STATED PROBLEM:
Skip every picture, then write out exactly the lines of the listing below from the line that contains "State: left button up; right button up" through the final line.

SOURCE EXCERPT:
+--

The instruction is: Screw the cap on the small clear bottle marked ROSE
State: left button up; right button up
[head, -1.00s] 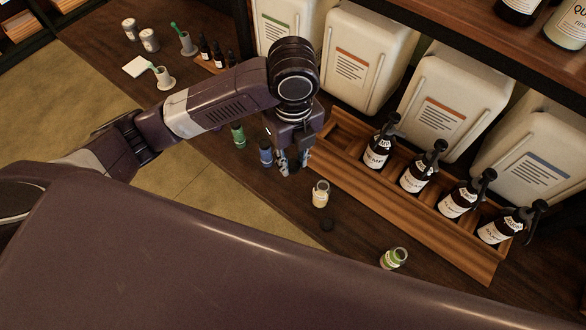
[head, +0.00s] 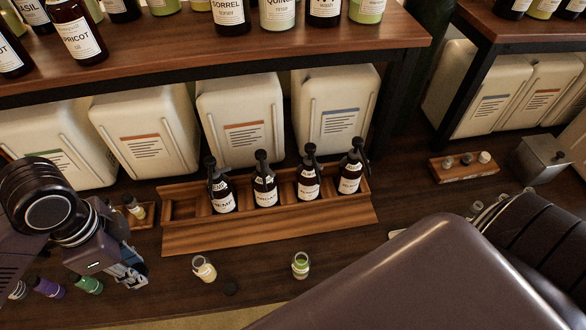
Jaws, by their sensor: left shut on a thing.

+--

THE REPLY:
State: left button up; right button up
[head, -1.00s] 
[head, +0.00s] 
Jaws, by their sensor: left shut on a thing.

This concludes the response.